When the Eighteenth Amendment was passed one bad effect arose directly from it. To some extent it caused the cessation of the activities of agencies that were fostering sentiment for the prevention of the use of alcohol. There spread a feeling that what was wanted was accomplished, when in fact work had only begun in its larger phase.
I could not help thinking, as the previous speaker discussed the prohibition question from the scientific standpoint, how completely we in the United States have lost sight of that side of it and have come to consider it only a question of law enforcement. Particularly with the bad bootleg liquors in distribution, it cannot be said to have lost its dual nature as a scientific, social problem, as well as one of respect for law. It is still a local problem too, and good people in local communities cannot lean back in their rocking-chairs and say, “Let Uncle Sam do it,” as too many of us are doing today.
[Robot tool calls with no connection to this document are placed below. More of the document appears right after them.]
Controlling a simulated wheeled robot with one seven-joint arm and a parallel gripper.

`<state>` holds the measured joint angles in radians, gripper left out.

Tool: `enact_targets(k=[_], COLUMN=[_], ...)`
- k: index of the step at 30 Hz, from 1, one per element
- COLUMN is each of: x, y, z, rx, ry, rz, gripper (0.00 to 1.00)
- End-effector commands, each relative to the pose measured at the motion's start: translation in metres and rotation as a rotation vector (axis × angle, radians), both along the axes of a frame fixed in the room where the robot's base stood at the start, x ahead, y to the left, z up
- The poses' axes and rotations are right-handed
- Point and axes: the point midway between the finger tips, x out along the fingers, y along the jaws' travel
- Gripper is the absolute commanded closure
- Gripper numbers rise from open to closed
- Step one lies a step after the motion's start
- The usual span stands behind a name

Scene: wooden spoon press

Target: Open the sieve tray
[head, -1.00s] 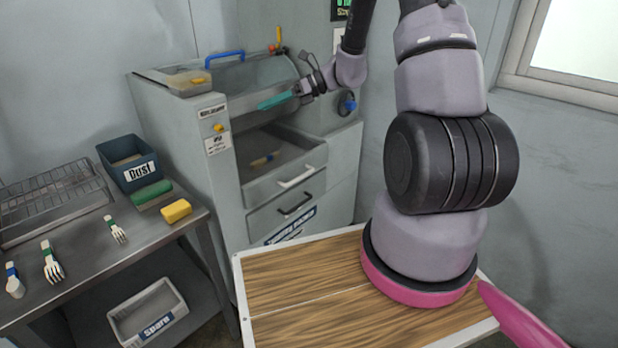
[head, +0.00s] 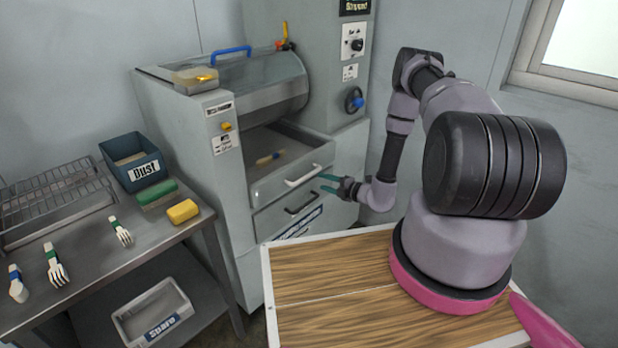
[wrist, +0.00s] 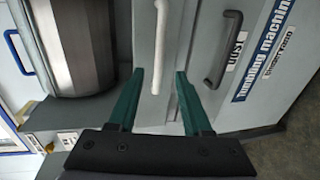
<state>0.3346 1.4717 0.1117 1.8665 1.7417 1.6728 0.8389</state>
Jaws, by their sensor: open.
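The sieve tray appears to be the upper drawer (head: 292,183) of the grey machine, with a white bar handle (head: 303,176). My gripper (head: 327,183) has green fingers and is open, just right of the handle in the head view. In the wrist view the white handle (wrist: 155,55) runs between the two fingertips (wrist: 160,78), nearer the left one. I cannot tell whether either finger touches it. Nothing is held.
A lower drawer with a dark handle (head: 301,203) sits just below; its label reads Dust in the wrist view. A drum (head: 262,88) is above. A bench with a dust bin (head: 130,162) and wooden-topped surface (head: 330,268) flank the machine.

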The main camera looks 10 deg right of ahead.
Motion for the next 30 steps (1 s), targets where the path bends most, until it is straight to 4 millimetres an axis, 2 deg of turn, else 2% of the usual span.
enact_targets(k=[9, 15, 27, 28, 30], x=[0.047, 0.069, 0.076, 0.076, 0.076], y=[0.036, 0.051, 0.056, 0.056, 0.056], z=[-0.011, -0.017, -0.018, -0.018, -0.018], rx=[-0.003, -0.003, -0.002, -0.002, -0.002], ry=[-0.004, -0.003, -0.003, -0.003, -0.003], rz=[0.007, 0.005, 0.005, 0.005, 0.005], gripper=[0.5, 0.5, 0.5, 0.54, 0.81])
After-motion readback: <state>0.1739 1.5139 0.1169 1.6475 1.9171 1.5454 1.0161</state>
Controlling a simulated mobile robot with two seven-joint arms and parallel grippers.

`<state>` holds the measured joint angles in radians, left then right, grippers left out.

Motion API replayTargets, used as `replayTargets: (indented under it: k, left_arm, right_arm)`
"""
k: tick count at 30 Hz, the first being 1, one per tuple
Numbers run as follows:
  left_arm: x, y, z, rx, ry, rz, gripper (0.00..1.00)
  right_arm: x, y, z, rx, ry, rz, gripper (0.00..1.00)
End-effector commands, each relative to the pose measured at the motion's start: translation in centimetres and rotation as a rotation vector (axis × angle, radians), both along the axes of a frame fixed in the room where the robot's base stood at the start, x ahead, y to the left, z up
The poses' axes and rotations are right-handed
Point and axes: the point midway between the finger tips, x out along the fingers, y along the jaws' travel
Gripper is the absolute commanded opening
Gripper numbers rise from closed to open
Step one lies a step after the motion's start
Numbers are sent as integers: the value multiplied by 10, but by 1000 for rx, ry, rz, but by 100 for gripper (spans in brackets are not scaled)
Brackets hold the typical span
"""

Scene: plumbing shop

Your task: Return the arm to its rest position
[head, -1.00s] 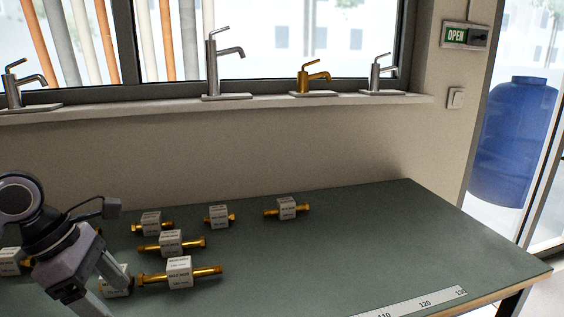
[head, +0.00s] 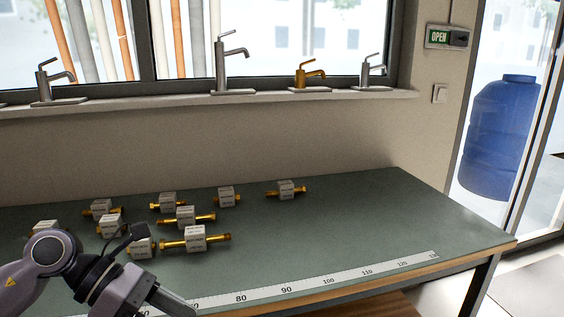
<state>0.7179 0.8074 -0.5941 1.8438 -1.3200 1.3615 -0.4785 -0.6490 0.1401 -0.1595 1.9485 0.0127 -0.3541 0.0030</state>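One of my arms comes in from the lower left in the head view, and its gripper (head: 180,306) is over the front left of the green table (head: 330,232). It is seen from the side, with its tips near the bottom edge, so I cannot tell whether it is open or shut. Its entry from the left marks it as my left arm. Nothing is visible in it. My right gripper is not in view.
Several brass fittings with white labelled blocks, such as this fitting (head: 195,239), lie on the table's left half. A ruler strip (head: 285,291) runs along the front edge. The right half is clear. Taps (head: 221,72) stand on the windowsill behind.

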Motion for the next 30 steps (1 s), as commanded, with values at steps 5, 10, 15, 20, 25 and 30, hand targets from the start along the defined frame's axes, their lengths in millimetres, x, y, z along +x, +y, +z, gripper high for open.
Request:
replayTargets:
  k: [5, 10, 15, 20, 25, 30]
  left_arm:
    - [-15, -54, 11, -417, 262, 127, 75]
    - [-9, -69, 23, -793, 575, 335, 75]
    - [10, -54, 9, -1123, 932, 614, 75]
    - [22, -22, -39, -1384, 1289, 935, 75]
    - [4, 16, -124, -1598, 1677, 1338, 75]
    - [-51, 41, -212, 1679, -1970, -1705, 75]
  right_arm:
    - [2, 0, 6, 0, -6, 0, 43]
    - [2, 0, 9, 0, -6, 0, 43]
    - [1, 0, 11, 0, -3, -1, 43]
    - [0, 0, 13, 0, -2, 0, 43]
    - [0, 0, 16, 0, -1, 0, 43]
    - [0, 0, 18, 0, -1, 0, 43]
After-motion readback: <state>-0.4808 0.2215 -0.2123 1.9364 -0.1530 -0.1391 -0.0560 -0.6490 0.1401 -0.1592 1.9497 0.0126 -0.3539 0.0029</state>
I do not think that constitutional prohibition in the United States of America has yet had a fair trial. After four years there has not been half the kind of a trial nor half the earnest effort that can and must be put forward in order to succeed in the national undertaking. That is not a criticism directed at any particular individual, nor solely at any branch of the federal government, nor any state government. Failure to give it a trial is the result of a series of circumstances. The reasons, as I see them, are three: First, local communities have gone to sleep on this question. Second, the federal government has not yet to its fullest capacity co-ordinated its efforts on the particular phases of prohibition enforcement that the federal government must and can be responsible for, such as the issuance of permits, and development of big interstate conspiracies. And third, so far, prohibition enforcement has had entirely too much politics in it. It has been made a kind of political football. I believe any group of people earnestly desiring to get at the bottom of a problem so tied up with the welfare and the national dignity of the United States as this one is must face faults and failures honestly and attempt to correct them, instead of evade or excuse them.
Probably in speaking of the three phases of the question I have suggested, it is more natural to take them up in reverse order. First, as to the federal government’s failure so far to focus its attention, even if it means neglect of smaller cases, on the pending federal phases of enforcement.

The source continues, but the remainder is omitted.